BEIRUT — Twenty-one United Nations peacekeepers captured by Syrian rebels have been taken to the Syrian-Jordanian border to be handed over to Jordanian authorities, according to news agency reports on Saturday.
There was no immediate confirmation from the U.N. or the Jordanian government.
The 21 peacekeepers, all Filipinos, were seized Wednesday by insurgents in southern Syria near the Israeli border.
The incident drew condemnation from the U.N., the United States, the Philippines and other nations, which demanded their immediate release.
The seizure of peacekeepers is considered a grave violation of international law.
Syrian rebels at the scene accused the U.N. observers of collaborating with Syrian government forces. The U.N. says the peacekeepers maintain strict neutrality. Rebels also said the peacekeepers would be held until the Syrian military ceased its bombardment of the zone and withdrew from an area village.

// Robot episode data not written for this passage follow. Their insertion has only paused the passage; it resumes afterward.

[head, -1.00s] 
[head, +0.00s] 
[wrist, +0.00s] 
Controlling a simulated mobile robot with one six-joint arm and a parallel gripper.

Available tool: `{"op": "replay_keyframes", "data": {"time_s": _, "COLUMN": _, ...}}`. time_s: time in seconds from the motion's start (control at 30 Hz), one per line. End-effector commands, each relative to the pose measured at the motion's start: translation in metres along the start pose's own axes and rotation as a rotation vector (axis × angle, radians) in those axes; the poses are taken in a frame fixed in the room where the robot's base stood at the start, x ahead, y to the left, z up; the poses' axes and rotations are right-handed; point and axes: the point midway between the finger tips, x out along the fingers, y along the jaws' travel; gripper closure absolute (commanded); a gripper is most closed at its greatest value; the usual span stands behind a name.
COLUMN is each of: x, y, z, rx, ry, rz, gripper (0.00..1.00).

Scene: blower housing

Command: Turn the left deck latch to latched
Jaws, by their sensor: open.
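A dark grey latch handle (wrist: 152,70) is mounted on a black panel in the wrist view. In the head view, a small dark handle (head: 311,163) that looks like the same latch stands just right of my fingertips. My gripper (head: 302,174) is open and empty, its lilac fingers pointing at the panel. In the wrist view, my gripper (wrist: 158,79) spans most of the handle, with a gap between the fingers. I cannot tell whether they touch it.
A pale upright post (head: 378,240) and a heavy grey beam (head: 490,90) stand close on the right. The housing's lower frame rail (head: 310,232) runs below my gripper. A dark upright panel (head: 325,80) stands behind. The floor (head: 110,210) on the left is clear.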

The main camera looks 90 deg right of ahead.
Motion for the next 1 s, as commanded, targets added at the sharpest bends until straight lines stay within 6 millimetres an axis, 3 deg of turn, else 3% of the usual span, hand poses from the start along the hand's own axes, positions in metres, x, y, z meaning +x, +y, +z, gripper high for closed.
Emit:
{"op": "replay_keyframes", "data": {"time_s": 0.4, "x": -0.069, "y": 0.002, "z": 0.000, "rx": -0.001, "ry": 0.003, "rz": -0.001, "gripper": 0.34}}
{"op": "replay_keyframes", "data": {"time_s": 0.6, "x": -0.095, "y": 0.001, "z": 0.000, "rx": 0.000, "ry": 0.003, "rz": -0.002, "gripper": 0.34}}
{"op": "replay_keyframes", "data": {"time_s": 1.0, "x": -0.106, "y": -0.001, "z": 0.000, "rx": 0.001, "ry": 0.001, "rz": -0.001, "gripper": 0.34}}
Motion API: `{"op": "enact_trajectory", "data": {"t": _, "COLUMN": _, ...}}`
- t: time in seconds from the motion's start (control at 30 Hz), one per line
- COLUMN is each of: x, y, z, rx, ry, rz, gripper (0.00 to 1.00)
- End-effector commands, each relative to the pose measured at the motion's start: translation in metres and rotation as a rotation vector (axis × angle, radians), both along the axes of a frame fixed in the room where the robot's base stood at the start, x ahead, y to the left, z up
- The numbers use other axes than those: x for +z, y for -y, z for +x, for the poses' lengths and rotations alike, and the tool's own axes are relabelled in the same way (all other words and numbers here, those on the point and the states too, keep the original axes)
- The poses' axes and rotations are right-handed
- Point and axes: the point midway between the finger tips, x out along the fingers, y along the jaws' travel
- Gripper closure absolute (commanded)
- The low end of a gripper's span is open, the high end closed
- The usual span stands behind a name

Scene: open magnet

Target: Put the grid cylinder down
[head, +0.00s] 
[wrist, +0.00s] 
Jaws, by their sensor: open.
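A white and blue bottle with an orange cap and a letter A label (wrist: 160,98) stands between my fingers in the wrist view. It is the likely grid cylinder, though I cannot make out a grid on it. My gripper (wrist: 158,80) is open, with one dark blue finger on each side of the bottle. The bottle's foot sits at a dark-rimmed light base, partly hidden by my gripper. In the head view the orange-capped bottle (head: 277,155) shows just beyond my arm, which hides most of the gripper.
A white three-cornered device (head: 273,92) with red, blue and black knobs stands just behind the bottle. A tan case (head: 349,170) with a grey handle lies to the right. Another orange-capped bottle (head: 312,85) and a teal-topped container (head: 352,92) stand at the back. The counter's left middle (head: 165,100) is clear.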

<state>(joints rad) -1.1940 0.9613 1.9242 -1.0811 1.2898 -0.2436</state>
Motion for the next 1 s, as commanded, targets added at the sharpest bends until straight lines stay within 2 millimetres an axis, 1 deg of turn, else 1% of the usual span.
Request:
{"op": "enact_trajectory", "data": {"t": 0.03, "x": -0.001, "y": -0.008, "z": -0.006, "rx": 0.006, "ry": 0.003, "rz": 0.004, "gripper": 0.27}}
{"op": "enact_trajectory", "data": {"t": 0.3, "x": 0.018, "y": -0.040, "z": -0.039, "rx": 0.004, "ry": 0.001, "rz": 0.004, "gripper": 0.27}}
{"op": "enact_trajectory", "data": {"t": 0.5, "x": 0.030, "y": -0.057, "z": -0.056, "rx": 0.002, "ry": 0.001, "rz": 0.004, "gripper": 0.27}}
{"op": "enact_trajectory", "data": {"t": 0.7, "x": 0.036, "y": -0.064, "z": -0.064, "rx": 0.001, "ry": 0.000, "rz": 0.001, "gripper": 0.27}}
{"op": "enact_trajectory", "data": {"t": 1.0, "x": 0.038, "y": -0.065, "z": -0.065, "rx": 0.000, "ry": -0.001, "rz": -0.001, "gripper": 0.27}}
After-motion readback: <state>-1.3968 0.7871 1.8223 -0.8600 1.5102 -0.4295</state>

But the incident embarrassed the exiled opposition leadership, which has been pressuring to receive more funds and military aid from foreign governments. Moaz Khatib, who heads a U.S.-backed Syrian opposition coalition, told CNN that the peacekeepers were being held for their own safety and would be released to the Red Cross. Opposition officials denied that the peacekeepers were being held hostage.
The U.N. troops were seen on amateur footage saying they were safe and being treated well.
A planned rescue effort on Friday was put off because of heavy shelling in the area, the U.N. said.
The peacekeepers are part of the 1,000-member U.N. Disengagement Observer Force, which has patrolled the disputed Golan Heights border between Syria and Israel since 1974.